## Description of the task
Quote all of the data exactly as given. Skip every picture it contains.

◇ ◇ ◇ ◇ ◇ ◇ ◇

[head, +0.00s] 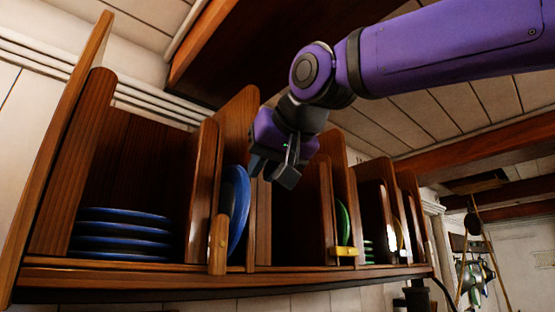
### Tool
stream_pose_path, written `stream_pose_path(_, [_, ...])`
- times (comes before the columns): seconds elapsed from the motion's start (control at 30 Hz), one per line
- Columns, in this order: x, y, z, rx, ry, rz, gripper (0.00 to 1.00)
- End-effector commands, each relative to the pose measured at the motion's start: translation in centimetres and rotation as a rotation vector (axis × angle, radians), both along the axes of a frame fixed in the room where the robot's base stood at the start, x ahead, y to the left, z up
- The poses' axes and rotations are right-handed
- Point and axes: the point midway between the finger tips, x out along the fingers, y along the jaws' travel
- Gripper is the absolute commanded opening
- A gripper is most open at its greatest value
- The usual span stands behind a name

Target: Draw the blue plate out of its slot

◇ ◇ ◇ ◇ ◇ ◇ ◇

## Correct answer
[head, +0.00s] 
### Tool
stream_pose_path, written `stream_pose_path(_, [_, ...])`
- times (comes before the columns): seconds elapsed from the motion's start (control at 30 Hz), one per line
- Columns, in this order: x, y, z, rx, ry, rz, gripper (0.00 to 1.00)
- End-effector commands, each relative to the pose measured at the motion's start: translation in centimetres and rotation as a rotation vector (axis × angle, radians), both along the axes of a frame fixed in the room where the robot's base stood at the start, x ahead, y to the left, z up
- The poses' axes and rotations are right-handed
- Point and axes: the point midway between the finger tips, x out along the fingers, y along the jaws' travel
- Gripper is the absolute commanded opening
- A gripper is most open at its greatest value
- The usual span stands behind a name

Target: Draw the blue plate out of its slot

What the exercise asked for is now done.